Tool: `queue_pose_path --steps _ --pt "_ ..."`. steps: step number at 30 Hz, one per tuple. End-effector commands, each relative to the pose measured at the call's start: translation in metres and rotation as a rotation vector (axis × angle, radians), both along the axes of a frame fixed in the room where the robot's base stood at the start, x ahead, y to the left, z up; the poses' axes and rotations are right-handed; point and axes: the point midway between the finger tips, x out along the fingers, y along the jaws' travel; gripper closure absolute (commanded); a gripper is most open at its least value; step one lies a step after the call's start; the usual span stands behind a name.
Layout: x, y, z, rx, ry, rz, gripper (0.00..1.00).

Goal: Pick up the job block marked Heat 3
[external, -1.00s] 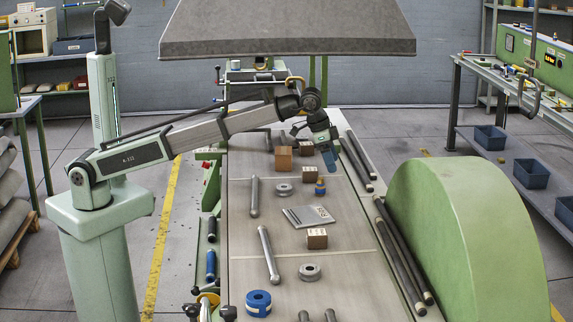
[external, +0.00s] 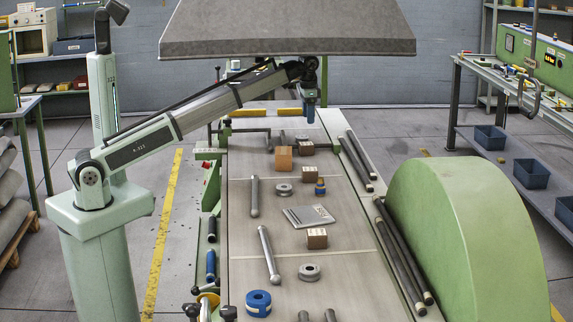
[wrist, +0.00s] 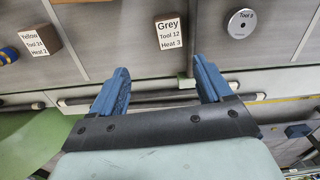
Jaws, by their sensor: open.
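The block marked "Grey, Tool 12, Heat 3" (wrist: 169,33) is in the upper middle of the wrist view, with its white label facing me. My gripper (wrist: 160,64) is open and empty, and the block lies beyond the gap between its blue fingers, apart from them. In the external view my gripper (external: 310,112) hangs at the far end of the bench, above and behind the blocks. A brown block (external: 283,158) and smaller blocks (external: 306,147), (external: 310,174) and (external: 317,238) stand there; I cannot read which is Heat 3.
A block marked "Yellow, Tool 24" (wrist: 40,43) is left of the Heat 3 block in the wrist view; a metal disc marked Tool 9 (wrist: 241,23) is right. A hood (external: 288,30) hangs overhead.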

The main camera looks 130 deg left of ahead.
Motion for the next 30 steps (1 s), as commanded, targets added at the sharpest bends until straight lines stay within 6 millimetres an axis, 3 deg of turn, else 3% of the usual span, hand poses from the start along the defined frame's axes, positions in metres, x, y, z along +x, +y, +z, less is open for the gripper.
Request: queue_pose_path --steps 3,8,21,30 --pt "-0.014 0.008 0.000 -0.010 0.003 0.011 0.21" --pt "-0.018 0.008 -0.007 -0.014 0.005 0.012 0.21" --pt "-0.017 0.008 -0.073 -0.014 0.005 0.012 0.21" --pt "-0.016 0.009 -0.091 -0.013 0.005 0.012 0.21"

━━━━━━━━━━━━━━━━

From the material above, reproduce everything verbatim except the pictures.

Tool: `queue_pose_path --steps _ --pt "_ ..."`. steps: step number at 30 Hz, one per tuple. End-effector commands, each relative to the pose measured at the call's start: translation in metres and rotation as a rotation vector (axis × angle, radians), both along the axes of a frame fixed in the room where the robot's base stood at the start, x ahead, y to the left, z up; the poses' axes and rotations are right-handed; point and axes: the point midway between the finger tips, x out along the fingers, y along the jaws' travel; gripper closure absolute (commanded); a gripper is most open at its least value; step one lies a step after the call's start; the usual span stands behind a name.
Layout: x, y, z, rx, ry, rz, gripper (0.00..1.00).

Goal: Pick up the job block marked Heat 3
[external, -1.00s] 
[external, +0.00s] 
[wrist, +0.00s] 
Jaws, by their sensor: open.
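The block marked "Grey, Tool 12, Heat 3" (wrist: 169,33) is in the upper middle of the wrist view, with its white label facing me. My gripper (wrist: 160,64) is open and empty, and the block lies beyond the gap between its blue fingers, apart from them. In the external view my gripper (external: 310,112) hangs at the far end of the bench, above and behind the blocks. A brown block (external: 283,158) and smaller blocks (external: 306,147), (external: 310,174) and (external: 317,238) stand there; I cannot read which is Heat 3.
A block marked "Yellow, Tool 24" (wrist: 40,43) is left of the Heat 3 block in the wrist view; a metal disc marked Tool 9 (wrist: 241,23) is right. A hood (external: 288,30) hangs overhead.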

The main camera looks 130 deg left of ahead.
Motion for the next 30 steps (1 s), as commanded, targets added at the sharpest bends until straight lines stay within 6 millimetres an axis, 3 deg of turn, else 3% of the usual span, hand poses from the start along the defined frame's axes, positions in metres, x, y, z along +x, +y, +z, less is open for the gripper.
Request: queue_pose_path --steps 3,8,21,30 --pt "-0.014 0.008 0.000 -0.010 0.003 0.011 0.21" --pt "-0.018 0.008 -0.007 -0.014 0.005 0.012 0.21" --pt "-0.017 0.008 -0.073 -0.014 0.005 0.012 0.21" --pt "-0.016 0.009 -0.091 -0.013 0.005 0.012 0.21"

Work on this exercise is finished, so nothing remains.